When you deploy an application on a cluster you've created with Kubernetes Engine, you have to specify in the pod spec the number of GPU resources that are required. To deploy the application, the kube-scheduler determines which node has the necessary resources. When an application pod is to run on a node with a GPU shape, the following are mounted into the pod:
- the requested number of GPU devices
- the node's CUDA library
The application is effectively isolated from the different types of GPU. As a result, CUDA libraries for different GPUs do not have to be included in the application container, ensuring the container remains portable.
Note the following:
- You can specify GPU shapes for managed node pools in clusters running Kubernetes version 1.19.7 or later. Do not specify a GPU shape for managed node pools in clusters running earlier versions of Kubernetes.
- You can use the Console, the API, or the CLI to specify a GPU image for use on a GPU shape. You can also use the API or the CLI to specify a non-GPU image for use on a GPU shape.
- Having created a managed node pool with a GPU shape, you cannot change the node pool to have a non-GPU shape. Likewise, you cannot change a managed node pool with a non-GPU shape to have a GPU shape.
- GPU shapes are not necessarily available in every availability domain.
- You can specify GPU shapes for managed node pools in clusters that are VCN-native (that is, clusters that have Kubernetes API endpoints hosted in a subnet of your VCN).

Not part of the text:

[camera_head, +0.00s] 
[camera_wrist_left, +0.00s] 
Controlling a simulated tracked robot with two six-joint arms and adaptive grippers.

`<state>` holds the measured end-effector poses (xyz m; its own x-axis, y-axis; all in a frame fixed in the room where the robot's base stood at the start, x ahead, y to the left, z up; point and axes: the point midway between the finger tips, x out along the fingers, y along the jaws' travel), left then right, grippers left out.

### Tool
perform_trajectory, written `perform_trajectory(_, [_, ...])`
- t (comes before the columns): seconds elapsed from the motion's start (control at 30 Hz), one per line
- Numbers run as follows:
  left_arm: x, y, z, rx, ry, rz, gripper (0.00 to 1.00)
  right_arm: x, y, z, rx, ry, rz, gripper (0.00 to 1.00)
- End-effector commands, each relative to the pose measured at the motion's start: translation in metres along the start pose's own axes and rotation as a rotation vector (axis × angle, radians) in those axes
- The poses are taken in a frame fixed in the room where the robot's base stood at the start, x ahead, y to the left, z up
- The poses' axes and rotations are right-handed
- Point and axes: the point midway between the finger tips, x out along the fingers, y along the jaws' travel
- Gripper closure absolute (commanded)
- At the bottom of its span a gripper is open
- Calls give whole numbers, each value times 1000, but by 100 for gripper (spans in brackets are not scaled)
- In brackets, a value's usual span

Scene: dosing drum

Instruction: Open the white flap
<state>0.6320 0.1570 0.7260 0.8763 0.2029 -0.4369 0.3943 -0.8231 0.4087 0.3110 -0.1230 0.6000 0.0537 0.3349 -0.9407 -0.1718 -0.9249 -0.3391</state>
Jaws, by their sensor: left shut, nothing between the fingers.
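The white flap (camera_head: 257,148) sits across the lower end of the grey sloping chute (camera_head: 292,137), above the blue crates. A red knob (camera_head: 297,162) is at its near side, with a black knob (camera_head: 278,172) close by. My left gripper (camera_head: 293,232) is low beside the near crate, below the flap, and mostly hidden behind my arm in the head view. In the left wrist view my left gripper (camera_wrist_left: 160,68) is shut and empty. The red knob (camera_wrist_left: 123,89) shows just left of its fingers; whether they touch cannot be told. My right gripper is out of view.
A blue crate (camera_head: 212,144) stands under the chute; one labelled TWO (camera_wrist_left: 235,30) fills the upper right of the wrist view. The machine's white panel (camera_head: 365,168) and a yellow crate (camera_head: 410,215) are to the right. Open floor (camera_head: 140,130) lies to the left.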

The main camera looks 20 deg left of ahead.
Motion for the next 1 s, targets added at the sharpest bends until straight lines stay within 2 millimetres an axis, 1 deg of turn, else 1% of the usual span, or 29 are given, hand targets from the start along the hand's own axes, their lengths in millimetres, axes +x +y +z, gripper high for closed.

Do not specify a GPU shape for managed node pools in a cluster if the cluster's Kubernetes API endpoint is not integrated into your VCN. See Migrating to VCN-Native Clusters.
- You can run applications on GPU worker nodes in managed node pools, but not in virtual node pools.
Defining a pod to run only on nodes that have a GPU
The following configuration file defines a pod to run on any node in the cluster that has one available GPU resource (regardless of the type of GPU):
apiVersion: v1
kind: Pod
metadata:
name: test-with-gpu-workload
spec:
restartPolicy: OnFailure
containers:
- name: cuda-vector-add
image: k8s.gcr.io/cuda-vector-add:v0.1
resources:
limits:
nvidia.com/gpu: 1
Defining a pod to run only on nodes that do not have a GPU
The following configuration file defines a pod to run only on nodes in the cluster that do not have a GPU:
apiVersion: v1
kind: Pod
metadata:
name: test-with-non-gpu-workload
spec:
restartPolicy: OnFailure
containers:
- name: test-with-non-gpu-workload
image: "oraclelinux:8"
GPU shapes supported by Kubernetes Engine (OKE)
Kubernetes Engine supports different GPU shapes for managed node pools and nodes, and for self-managed nodes.
Note that due to service limits and compartment quotas, some of the supported GPU shapes might not be available in your particular tenancy.
Supported GPU shapes for managed node pools and managed nodes
For managed node pools and managed nodes, Kubernetes Engine supports the following GPU shapes:
-
Virtual Machine (VM) GPU shapes supported by Kubernetes Engine for managed node pools and managed nodes:
- VM.GPU.A10.1, VM.GPU.A10.2
- VM.GPU.A100.40G.1, VM.GPU.A100.40G.2, VM.GPU.A100.40G.4, VM.GPU.A100.40G.8
- VM.GPU.A100.80G.1, VM.GPU.A100.80G.2, VM.GPU.A100.80G.4, VM.GPU.A100.80G.8
- VM.GPU.A100.B40G.1, VM.GPU.A100.B40G.2, VM.GPU.A100.B40G.4
- VM.GPU.GU1.1, VM.GPU.GU1.2,
- VM.GPU.L40S.1, VM.GPU.L40S.2
- VM.GPU2.1
- VM.GPU3.1, VM.GPU3.2, VM.GPU3.4
-
Bare Metal (BM) GPU shapes supported by Kubernetes Engine for managed node pools and managed nodes:
- BM.GPU.A10.4
- BM.GPU.A100-v2.8
- BM.GPU.B4.8
- BM.GPU.GM4.8
- BM.GPU.GU1.4
- BM.GPU.H100.8
- BM.GPU.L40S.4
- BM.GPU.T1.2
- BM.GPU.T1-2.4
- BM.GPU2.2
- BM.GPU3.8
- BM.GPU4.8
Note that due to service limits and compartment quotas, some of the supported GPU shapes might not be available in your particular tenancy.
Supported GPU shapes for self-managed nodes
For self-managed nodes, Kubernetes Engine supports the GPU shapes available for the OKE Oracle Linux 7 (OL7) or Oracle Linux 8 (OL8) image you select when you create the compute instance to host the self-managed node.
Note that due to service limits and compartment quotas, some of the supported GPU shapes might not be available in your particular tenancy.